┌──

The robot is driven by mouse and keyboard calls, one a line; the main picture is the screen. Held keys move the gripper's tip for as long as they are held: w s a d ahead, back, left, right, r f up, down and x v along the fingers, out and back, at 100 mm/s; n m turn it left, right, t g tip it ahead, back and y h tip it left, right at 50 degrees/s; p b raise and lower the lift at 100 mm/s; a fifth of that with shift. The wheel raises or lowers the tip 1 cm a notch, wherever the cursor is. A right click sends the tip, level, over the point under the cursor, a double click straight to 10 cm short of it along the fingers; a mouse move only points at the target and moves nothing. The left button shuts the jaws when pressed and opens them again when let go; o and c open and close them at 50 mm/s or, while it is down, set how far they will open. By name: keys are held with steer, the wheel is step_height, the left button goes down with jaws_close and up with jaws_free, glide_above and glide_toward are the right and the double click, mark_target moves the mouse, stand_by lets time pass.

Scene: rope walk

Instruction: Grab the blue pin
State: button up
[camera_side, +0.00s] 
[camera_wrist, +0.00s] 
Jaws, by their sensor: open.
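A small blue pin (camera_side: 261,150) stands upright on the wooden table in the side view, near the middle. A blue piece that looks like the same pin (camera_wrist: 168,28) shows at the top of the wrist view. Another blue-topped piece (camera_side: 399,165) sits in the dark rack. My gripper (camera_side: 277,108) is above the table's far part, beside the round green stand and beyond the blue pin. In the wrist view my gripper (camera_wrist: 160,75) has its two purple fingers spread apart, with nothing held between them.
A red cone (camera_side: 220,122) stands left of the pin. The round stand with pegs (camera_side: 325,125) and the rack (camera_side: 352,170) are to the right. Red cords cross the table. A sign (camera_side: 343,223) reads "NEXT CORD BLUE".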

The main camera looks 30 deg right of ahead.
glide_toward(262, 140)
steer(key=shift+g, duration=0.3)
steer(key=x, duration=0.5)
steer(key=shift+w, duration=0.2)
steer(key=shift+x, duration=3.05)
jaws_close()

└──

▶ _What you will do_:
Extract, unchanged, the closing run of lines that opens with the line containing "[camera_wrist, +0.00s]" and ends with the last line.

▶ _Result of this exercise_:
[camera_wrist, +0.00s] 
Jaws, by their sensor: open.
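A small blue pin (camera_side: 261,150) stands upright on the wooden table in the side view, near the middle. A blue piece that looks like the same pin (camera_wrist: 168,28) shows at the top of the wrist view. Another blue-topped piece (camera_side: 399,165) sits in the dark rack. My gripper (camera_side: 277,108) is above the table's far part, beside the round green stand and beyond the blue pin. In the wrist view my gripper (camera_wrist: 160,75) has its two purple fingers spread apart, with nothing held between them.
A red cone (camera_side: 220,122) stands left of the pin. The round stand with pegs (camera_side: 325,125) and the rack (camera_side: 352,170) are to the right. Red cords cross the table. A sign (camera_side: 343,223) reads "NEXT CORD BLUE".

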The main camera looks 30 deg right of ahead.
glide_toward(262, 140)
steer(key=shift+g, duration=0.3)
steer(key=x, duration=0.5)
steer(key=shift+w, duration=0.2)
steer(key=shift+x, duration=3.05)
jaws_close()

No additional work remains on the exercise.